= PROBLEM STATEMENT =
Transcribe the listing below from its opening line up to and including the line that contains "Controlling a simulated"; reproduce nothing else.

= INFORMATION SUPPLIED =
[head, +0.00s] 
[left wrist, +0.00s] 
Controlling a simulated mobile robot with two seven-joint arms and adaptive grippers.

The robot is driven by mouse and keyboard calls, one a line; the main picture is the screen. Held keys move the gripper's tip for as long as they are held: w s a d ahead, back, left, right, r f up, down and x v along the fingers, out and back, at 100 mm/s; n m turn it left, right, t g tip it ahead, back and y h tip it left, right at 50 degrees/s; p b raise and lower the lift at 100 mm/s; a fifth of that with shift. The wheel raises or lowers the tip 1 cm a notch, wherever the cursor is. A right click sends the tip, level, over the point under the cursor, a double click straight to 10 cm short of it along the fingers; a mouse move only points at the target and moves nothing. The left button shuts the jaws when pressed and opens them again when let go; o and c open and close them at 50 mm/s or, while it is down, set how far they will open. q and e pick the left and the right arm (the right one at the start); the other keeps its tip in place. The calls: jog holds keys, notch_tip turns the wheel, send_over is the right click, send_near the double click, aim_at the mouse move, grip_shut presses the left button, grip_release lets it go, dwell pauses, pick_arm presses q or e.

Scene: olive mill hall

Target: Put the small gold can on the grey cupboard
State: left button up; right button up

= RESULT OF THE TASK =
[head, +0.00s] 
[left wrist, +0.00s] 
Controlling a simulated mobile robot with two seven-joint arms and adaptive grippers.

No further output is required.